Go through the material and pull out every line with the string "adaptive" in it.

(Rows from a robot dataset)
==================================================
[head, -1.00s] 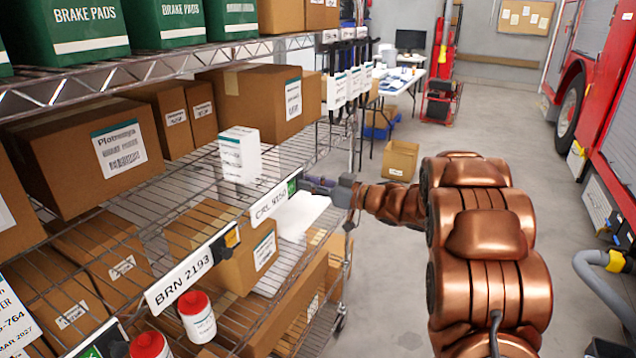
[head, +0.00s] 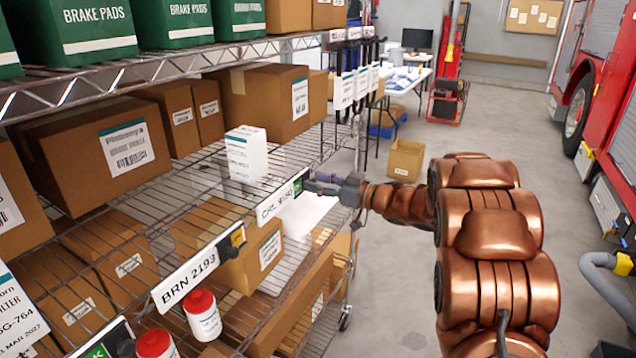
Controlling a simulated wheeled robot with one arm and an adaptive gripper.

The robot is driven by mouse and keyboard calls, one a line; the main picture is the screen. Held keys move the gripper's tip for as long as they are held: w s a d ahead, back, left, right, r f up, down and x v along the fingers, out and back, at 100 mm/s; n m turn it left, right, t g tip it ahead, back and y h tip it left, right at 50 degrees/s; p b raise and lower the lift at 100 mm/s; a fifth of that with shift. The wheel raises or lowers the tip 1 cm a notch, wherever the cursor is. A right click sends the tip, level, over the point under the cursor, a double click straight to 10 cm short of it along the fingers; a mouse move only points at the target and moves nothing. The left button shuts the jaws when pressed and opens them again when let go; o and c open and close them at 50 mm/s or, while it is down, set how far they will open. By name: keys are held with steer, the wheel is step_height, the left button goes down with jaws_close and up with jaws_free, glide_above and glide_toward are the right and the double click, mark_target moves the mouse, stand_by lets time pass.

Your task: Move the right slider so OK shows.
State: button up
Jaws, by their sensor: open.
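The right slider (head: 298,186) is at the right end of the white label "CRL 9150" (head: 274,206) on the front edge of the middle shelf. Its window shows green beside a dark part; the writing is too small to read. My gripper (head: 311,184) is open, at the right end of this slider. I cannot tell whether it touches. Another slider (head: 237,239), orange-yellow and black, is at the end of the label "BRN 2193" (head: 185,280). A third, partly cut off at the lower left, shows green (head: 98,350).
A white box (head: 246,154) stands on the middle shelf behind the label. Brown cartons (head: 130,148) fill the wire shelves, and red-lidded white bottles (head: 202,315) stand at the front left.

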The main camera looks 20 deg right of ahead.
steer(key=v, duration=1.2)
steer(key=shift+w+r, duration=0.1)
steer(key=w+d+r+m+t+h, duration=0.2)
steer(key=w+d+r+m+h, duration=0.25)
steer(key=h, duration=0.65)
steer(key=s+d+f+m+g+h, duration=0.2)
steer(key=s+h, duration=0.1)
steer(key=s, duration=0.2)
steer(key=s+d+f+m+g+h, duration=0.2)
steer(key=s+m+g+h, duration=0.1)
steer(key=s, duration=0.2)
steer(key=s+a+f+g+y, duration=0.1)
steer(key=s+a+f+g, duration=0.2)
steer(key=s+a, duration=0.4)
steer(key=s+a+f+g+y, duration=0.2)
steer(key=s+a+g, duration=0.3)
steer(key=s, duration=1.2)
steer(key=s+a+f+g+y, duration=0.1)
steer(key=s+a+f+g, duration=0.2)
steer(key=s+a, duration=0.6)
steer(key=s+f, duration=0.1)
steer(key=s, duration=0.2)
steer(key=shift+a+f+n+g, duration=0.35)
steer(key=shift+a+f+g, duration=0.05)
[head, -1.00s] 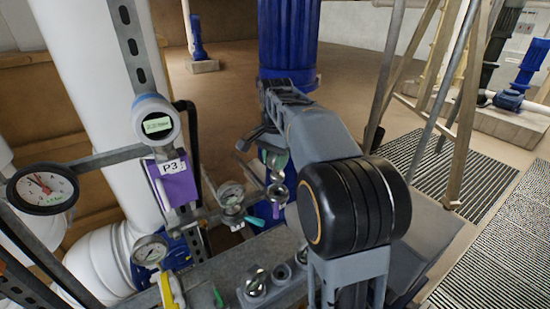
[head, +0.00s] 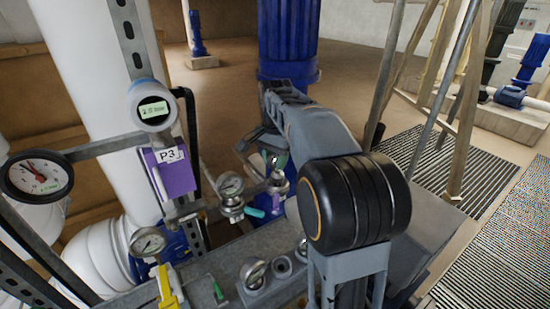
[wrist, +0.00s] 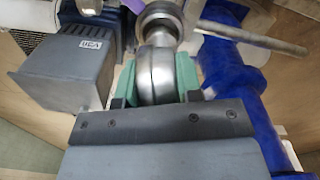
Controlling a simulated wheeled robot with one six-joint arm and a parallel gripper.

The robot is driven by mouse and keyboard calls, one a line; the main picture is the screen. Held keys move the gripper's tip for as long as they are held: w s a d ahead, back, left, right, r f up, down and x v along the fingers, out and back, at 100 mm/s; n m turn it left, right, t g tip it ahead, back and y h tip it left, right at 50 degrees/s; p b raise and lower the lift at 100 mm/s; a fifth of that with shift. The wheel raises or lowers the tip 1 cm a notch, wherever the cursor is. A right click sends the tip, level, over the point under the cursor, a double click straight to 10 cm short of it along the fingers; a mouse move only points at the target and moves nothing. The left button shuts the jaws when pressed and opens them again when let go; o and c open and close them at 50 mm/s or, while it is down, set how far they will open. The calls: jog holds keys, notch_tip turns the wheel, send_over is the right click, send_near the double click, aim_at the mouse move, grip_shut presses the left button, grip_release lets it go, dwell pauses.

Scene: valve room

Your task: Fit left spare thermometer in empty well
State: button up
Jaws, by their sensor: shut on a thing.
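My gripper (wrist: 157,82) has green finger pads and is shut on a rounded silver metal head (wrist: 156,76), seen edge-on in the wrist view. It looks like a thermometer head, but its face is hidden. A round metal fitting (wrist: 158,22) lies just beyond it; I cannot tell whether they join. In the head view my gripper (head: 274,163) is over the pipe fittings, partly hidden by my arm. A holder on the grey beam carries a spare dial (head: 253,272) at left, an empty round hole (head: 282,266) in the middle and another spare (head: 302,248) at right.
A dial gauge (head: 231,187) and teal valve handle (head: 254,212) are close left of my gripper. A purple P3 tag (head: 173,172) hangs under a digital display (head: 153,109). A blue column (head: 288,45) stands behind. Floor gratings (head: 485,240) lie at right.

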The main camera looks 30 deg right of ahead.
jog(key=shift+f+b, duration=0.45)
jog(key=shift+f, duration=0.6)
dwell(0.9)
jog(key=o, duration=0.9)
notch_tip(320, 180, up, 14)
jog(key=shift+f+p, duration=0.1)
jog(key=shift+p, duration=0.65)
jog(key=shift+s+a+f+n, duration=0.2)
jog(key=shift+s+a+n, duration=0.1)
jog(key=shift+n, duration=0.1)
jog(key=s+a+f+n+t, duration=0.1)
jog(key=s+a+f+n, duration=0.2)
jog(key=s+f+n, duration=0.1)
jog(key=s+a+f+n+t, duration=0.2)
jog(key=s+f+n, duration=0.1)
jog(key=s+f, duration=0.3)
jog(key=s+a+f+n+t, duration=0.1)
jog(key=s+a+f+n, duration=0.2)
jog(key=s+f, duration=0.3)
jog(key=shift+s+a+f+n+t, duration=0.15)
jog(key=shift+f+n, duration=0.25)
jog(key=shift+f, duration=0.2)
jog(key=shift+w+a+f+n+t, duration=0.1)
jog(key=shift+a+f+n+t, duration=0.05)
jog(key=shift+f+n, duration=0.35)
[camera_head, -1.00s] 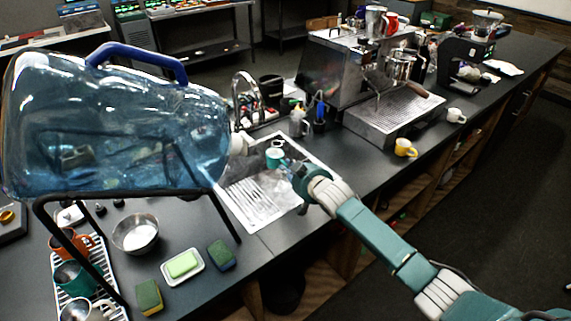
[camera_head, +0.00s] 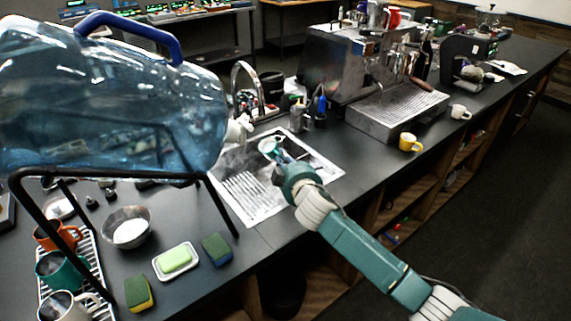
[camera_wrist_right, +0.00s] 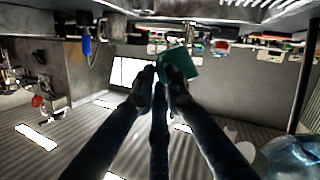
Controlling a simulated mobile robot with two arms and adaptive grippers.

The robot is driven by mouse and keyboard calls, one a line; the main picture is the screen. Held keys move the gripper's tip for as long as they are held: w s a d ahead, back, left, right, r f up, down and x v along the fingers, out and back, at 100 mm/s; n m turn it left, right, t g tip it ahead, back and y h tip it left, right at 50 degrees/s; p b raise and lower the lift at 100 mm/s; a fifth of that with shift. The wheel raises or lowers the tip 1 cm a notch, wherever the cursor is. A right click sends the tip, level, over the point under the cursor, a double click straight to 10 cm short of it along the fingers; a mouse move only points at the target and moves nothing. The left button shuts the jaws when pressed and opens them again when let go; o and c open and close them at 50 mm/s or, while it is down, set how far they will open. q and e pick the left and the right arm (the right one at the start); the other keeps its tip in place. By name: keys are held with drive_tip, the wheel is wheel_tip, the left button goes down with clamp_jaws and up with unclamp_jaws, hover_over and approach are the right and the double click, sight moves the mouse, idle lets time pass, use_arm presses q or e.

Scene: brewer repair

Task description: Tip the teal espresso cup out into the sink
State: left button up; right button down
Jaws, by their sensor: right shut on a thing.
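The teal espresso cup (camera_head: 268,147) is in the grasp of my right gripper (camera_head: 283,157), above the sink (camera_head: 241,190). It looks tilted, with its pale inside facing the head camera. In the right wrist view the cup (camera_wrist_right: 180,64) is at the tips of the gripper fingers (camera_wrist_right: 163,80), which are shut on it. Whether anything is in the cup or running out of it cannot be seen. My left gripper is not in view.
A large blue water jug (camera_head: 105,105) on a black stand is left of the sink. The faucet (camera_head: 240,78) rises behind the sink. An espresso machine (camera_head: 335,62) stands to the right. A soap dish (camera_head: 176,261), sponges and a drying rack with cups are at front left.

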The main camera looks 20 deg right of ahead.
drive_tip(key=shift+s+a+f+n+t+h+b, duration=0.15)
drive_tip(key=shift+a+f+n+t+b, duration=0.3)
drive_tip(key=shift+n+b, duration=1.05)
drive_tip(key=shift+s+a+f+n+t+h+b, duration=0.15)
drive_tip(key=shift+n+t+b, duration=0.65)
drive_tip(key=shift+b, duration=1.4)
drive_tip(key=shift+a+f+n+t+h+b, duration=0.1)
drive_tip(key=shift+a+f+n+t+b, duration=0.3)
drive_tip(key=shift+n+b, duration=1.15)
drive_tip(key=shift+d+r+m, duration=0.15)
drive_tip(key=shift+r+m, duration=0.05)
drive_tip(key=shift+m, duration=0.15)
==================================================
• Exercise response
Controlling a simulated wheeled robot with one arm and an adaptive gripper.
Controlling a simulated mobile robot with two arms and adaptive grippers.

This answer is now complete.